Today’s readings (click below to open in new tab/window):
Psalms 63; 149, Micah 7:11-20, 1 Peter 4:7-19, Matthew 20:29-34
The world has been ending for a very long time.
When I was a child, priests and Sunday School teachers, caught up in the atmospheric dread of the Cold War, terrified me by preaching the imminent end of the world and the threat of Russia. I confided my fears to my mother, and it turned out when she had gone to Catholic school at the same parish, the priest and nuns gave the students a specific date to expect the end. She too was terrified until the date came and went. There was supposed to be some lesson in that about being prepared, but all she seemed to learn was a distrust of the clergy.
Peter, like many disciples, genuinely believed Christ would be returning in his lifetime or shortly after, but it didn’t happen. The hundreds of predictions of the end of the world since then have been miserably wrong. One of these more recent debacles was blamed on faulty decimal placement.
On this last day of the liturgical year, we look forward to the beginning of Advent and the new year.
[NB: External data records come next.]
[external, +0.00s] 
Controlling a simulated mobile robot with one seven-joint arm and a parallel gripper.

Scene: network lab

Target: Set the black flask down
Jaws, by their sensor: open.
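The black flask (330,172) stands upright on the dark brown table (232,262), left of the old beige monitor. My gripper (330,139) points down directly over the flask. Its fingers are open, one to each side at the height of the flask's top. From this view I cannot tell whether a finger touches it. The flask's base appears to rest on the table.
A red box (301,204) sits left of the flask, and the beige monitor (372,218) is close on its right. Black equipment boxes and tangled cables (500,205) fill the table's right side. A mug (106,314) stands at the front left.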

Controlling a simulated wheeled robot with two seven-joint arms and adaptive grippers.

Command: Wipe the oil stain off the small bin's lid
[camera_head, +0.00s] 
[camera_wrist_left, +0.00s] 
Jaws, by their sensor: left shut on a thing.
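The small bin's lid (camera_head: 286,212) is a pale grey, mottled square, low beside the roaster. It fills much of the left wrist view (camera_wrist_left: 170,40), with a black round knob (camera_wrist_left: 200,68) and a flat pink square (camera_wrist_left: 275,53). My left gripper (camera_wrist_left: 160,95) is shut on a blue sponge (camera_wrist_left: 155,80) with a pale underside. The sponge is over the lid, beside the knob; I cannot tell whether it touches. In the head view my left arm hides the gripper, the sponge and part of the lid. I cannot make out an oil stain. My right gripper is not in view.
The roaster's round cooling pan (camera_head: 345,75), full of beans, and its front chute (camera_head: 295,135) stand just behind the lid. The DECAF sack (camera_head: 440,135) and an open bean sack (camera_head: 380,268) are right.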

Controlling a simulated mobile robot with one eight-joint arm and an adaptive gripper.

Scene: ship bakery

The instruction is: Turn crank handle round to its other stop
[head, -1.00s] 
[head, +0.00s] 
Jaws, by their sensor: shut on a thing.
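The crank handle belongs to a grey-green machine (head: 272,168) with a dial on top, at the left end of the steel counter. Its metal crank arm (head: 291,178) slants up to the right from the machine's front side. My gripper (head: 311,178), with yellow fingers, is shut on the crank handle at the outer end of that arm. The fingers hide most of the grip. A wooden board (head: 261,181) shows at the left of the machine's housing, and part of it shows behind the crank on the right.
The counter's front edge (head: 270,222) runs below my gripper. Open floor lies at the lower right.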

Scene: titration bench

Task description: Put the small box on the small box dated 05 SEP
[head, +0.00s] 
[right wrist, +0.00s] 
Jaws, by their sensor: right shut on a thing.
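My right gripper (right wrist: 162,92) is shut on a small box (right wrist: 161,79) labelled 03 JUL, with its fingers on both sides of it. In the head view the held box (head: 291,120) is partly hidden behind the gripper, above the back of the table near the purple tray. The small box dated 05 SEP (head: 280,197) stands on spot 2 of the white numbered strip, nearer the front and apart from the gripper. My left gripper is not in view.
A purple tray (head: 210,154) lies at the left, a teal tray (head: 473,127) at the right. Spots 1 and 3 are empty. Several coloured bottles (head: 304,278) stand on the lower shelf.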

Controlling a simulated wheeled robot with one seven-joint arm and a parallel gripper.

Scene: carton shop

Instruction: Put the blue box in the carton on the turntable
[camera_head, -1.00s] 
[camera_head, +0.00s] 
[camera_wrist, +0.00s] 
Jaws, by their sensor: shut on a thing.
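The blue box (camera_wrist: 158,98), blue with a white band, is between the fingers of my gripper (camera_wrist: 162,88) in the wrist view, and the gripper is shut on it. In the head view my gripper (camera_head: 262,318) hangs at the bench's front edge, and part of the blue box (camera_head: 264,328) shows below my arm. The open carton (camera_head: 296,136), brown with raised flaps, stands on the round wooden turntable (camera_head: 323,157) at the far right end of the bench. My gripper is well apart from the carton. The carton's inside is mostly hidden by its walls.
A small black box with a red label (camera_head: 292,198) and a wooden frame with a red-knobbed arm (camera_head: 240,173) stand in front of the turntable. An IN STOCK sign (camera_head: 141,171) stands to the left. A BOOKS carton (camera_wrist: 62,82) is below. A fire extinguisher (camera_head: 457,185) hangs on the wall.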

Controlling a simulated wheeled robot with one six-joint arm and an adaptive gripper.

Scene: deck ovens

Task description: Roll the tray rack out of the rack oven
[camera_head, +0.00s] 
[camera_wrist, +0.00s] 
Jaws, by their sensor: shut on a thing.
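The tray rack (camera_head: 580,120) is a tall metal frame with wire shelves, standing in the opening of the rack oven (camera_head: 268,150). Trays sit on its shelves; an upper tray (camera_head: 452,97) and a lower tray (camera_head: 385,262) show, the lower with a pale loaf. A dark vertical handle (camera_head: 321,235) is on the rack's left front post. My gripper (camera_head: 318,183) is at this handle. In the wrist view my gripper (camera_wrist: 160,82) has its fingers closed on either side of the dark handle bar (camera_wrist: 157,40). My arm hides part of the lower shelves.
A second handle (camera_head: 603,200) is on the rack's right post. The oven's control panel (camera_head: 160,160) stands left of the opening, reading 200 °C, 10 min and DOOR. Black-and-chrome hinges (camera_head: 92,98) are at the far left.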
Except we don’t traditionally welcome it with parties and feasts. It doesn’t have an equivalent of Ash Wednesday which precedes Lent. Instead, our scripture readings turn to apocalyptic themes and prophets of doom. The stores may be full of twinkling lights and cheerful music, but they represent the false promise of satisfaction via worldly accumulation. Without the rich contemplation of Advent, they offer little more than a picture of a feast offers a starving family.
The world will end someday. Until it does, we are left to contemplate how to balance living both as if it will happen tomorrow, and as if it will happen millennia after we have passed.
But how different do those lives look?
In either case, our neighbor struggling with depression will still need a kind shoulder. The bellies of hungry children halfway around the world won’t stop rumbling. We still need to forgive that person who wronged us sooner rather than later. Our sacrifices and our love and our faith are neither more nor less meaningful, and always necessary. Advent is the time we set aside to remember that while we mourn the broken nature of the world, we are also waking to the promise of its new life in Christ.
The end is near. We need not fear it, for so is the beginning.
Comfort: Christ makes the world new for us each day.
Challenge: Remember the past, live the present, shape the future.
Prayer: Because your steadfast love is better than life, my lips will praise you.
So I will bless you as long as I live; I will lift up my hands and call on your name. (Psalm 63:3-4)
Discussion: Do you observe Advent in any way? If so, what does it mean to you? If not, do you see any value in it?